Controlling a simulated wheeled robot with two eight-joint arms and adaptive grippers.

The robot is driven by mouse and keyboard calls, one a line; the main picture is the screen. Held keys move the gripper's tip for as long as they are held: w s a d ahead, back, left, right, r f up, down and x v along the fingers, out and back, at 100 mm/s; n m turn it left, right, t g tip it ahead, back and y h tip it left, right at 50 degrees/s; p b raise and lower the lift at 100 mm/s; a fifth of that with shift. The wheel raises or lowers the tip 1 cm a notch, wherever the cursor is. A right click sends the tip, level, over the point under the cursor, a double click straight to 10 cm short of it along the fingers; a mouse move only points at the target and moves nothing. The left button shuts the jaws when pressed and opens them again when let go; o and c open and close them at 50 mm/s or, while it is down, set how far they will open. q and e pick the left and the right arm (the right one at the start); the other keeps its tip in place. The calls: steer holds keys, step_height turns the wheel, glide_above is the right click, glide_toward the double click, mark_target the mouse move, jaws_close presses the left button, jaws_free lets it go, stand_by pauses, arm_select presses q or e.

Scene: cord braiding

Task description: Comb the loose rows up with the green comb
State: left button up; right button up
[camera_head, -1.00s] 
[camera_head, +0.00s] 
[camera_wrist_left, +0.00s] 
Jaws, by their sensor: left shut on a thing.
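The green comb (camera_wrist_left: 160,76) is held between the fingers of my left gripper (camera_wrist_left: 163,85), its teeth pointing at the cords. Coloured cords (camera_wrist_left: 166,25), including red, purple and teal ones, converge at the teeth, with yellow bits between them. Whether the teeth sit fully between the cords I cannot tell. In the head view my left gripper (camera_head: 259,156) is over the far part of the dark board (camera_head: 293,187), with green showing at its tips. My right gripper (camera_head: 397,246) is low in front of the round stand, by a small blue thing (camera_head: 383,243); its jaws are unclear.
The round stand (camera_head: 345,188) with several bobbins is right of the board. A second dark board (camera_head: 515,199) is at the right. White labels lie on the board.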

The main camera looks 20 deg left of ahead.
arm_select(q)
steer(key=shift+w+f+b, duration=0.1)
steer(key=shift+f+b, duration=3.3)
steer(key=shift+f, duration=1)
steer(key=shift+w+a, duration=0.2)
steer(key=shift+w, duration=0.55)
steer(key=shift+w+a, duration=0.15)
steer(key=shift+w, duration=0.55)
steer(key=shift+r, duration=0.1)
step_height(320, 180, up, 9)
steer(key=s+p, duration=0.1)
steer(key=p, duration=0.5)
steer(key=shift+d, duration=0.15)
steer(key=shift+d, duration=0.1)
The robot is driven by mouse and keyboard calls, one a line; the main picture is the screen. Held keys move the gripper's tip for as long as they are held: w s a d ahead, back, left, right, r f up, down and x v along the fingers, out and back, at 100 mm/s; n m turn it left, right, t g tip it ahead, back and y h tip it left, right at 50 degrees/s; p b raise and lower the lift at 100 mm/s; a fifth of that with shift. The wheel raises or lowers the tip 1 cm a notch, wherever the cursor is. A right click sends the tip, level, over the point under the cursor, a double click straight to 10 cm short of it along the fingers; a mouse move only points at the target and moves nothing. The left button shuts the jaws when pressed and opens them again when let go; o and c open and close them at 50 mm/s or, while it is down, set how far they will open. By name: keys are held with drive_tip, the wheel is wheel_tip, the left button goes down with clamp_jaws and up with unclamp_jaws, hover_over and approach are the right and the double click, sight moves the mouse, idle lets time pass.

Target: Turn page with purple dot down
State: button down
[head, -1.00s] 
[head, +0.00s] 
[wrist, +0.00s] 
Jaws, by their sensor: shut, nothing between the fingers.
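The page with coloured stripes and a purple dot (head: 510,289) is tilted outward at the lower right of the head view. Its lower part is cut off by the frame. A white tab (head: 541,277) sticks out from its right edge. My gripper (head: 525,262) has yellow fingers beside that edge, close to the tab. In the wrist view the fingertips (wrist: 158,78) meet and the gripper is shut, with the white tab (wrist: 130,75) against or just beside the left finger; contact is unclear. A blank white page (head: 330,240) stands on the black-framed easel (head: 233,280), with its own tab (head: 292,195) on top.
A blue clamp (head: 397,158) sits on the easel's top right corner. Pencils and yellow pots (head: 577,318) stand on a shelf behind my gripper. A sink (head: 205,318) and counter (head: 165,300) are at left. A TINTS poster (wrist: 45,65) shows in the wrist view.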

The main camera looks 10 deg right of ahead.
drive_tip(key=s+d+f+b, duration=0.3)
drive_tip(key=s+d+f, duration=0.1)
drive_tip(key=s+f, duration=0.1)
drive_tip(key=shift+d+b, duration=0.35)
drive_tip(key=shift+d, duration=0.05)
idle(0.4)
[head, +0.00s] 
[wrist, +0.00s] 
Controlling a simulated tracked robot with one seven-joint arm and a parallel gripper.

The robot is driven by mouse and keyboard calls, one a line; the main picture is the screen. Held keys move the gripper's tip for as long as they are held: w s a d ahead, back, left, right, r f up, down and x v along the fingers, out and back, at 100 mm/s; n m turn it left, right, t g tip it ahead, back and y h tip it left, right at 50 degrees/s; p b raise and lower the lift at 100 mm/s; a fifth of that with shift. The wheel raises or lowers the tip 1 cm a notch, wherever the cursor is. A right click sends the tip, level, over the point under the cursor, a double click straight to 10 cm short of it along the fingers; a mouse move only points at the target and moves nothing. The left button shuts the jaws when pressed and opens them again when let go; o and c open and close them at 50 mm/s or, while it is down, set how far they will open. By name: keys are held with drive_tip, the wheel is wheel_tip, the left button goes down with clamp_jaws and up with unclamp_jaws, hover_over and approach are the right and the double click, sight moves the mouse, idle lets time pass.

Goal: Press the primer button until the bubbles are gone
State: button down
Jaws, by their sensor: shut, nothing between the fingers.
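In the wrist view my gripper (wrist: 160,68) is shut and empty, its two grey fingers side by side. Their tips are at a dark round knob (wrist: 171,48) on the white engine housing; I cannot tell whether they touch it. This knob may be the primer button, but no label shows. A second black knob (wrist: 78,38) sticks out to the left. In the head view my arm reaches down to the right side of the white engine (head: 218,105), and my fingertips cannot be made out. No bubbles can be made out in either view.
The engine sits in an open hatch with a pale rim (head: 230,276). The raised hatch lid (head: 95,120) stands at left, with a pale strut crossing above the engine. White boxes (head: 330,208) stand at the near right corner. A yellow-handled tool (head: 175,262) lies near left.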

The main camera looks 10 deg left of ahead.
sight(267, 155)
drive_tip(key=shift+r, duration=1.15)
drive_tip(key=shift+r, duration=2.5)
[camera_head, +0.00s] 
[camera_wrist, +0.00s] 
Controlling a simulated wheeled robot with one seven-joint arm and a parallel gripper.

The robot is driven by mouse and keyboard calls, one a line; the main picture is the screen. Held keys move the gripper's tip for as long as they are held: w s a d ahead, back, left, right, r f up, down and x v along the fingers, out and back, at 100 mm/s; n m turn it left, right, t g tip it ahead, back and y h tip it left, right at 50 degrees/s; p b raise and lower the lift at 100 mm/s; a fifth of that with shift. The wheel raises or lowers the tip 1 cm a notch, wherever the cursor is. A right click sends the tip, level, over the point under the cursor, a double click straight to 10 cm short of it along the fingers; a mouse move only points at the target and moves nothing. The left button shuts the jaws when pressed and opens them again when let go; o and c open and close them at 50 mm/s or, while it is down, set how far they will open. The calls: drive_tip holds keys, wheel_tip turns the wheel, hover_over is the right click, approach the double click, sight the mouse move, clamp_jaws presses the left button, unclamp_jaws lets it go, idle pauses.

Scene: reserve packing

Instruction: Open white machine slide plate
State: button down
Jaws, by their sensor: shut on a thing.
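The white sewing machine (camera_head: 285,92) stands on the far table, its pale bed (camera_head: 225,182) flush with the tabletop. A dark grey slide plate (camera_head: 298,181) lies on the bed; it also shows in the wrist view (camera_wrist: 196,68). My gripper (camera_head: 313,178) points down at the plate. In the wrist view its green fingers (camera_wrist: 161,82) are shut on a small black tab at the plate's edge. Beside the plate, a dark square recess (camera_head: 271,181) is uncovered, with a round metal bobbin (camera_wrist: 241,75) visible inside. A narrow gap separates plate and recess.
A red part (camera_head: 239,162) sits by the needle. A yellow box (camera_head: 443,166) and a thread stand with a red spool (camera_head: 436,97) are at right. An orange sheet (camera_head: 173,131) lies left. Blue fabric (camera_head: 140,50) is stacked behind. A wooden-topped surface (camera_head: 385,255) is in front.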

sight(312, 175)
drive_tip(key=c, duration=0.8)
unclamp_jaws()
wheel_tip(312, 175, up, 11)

** Exercise description **
List every line above that contains the word "parallel".

** Worked solution **
Controlling a simulated tracked robot with one seven-joint arm and a parallel gripper.
Controlling a simulated wheeled robot with one seven-joint arm and a parallel gripper.

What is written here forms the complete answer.